To answer your original question, the differential can be fully disassembled without replacing parts. Before removing the yoke from the pinion, put a mark on the pinion and on the nut so that you can line them back up when reassembling it. Other than that, just make sure that everything goes back in the order and location that it came out of and you're good to go. The guy doing the sand blasting said that even if I was replacing the ring and pinion, his suggestion was to leave at least the pinion gear in and plug the tubes. Easier than trying to get all of the sand out from inside the housing...

I will caveat all this by saying the guy I go to for sand blasting is just a farmer who does it in one of his out buildings. It's his name on the business card and he's been doing it for years. It's not somebody off the street making minimum wage... I suggest working with the place doing the work, ideally the actual person doing the work, to figure out the best way.
 
I second what LazyXJ said - just hit it with a wire wheel to get all the loose rust off , and then use some Por15 if you want to be fancy and/or Rust-Oleum. If it is not going to be a show rig, there is no reason to go through the trouble of sandblasting it.
 
If it were me, I would not take it apart to sandblast it.
To reassemble the differential requires specialized knowledge and tools.
A couple of hours with scrappers and a wire wheel mounted in a drill motor, will clean things up. An angle grinder, with a wire wheel, would also be handy.

When I cleaned mine up I used an angle grinder and a flap disc.
 
LA, Houston, exactly how much rust do the axles have ?

When I take an axle to the industrial sandblaster, I do similar to what is suggested. Either leave everything on it, or remove the shafts and backing plates, and block off the tubes with some 1/4" steel plate using a gasket. Further disassembly is not required. Wrap the pinion well with rags and duct tape, and plug any vent holes with a bolt.

.
medium800.jpg

.
medium800.jpg
 
Something to think about when removing and replacing the pinion nut at the risk of coming across as nagging :lecture:

The torque on the pinion nut is achieved as the crush sleeve crushes. When you R&R the pinion nut it is very difficult to achieve the original torque on the pinion nut without inadvertently crushing the crush sleeve more, which preloads the pinion bearings and causes problems you don't want. You can also not get the pinon nut tight enough which will cause it to come loose over time and then really bad things happen.


I know that people have been successful at replacing the seal by removing and replacing the pinion nut but it is not the preferred way and it does carry risk. I don't want someone to get hurt if the pinion nut comes loose and the diff locks up or the driveshaft goes flying, or have their pinion bearings cook because of too much preload. I know of someone that caused an accident and a death after they had replaced the pinion seal by R&Ring the pinion nut - the pinion nut eventually fell off at highway speed and the diff locked up and caused an accident.

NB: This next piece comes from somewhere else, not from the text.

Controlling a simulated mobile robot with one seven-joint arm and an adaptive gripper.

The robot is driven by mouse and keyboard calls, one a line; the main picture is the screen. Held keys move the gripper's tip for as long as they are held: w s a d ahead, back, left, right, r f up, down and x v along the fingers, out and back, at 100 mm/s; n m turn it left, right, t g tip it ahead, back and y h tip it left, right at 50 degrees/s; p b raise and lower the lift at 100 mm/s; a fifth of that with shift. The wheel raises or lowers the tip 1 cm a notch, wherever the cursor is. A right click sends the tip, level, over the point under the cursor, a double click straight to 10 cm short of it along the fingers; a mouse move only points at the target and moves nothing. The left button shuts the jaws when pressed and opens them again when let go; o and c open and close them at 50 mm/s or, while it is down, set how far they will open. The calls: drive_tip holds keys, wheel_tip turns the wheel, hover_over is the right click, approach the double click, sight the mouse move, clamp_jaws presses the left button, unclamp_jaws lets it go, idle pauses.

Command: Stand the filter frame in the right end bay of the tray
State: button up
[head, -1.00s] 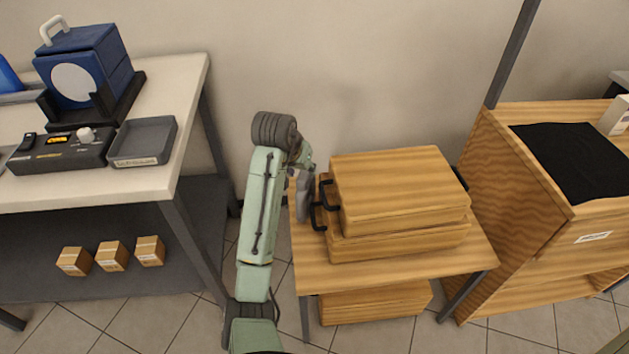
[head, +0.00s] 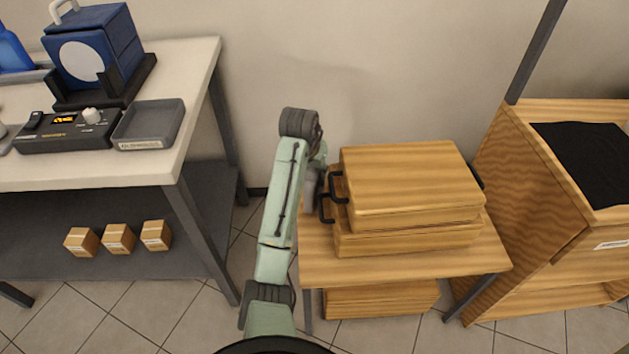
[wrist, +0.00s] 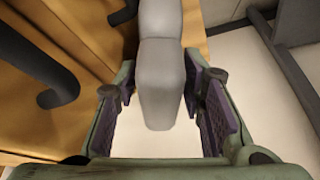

If you are going ahead with removing and replacing the pinion nut anyway then at least use a new pinion nut and use threadlocker on it. Some pinion nuts have sealer on them and you'd want a new one to prevent leaks - I know that when I had a ford with an 8.8 the pinion nut had sealer on it.

The proper way to replace the pinion seal involves using a new pinion nut and a new crush sleeve and dissembling the diff to replace the old crush sleeve.
 
Thanks for the feedback.
I'll just invest in an air angle die grinder and go to town on it.
Might not turn out perfect, but at least I don't have to worry a out messing up a nice low milage axle.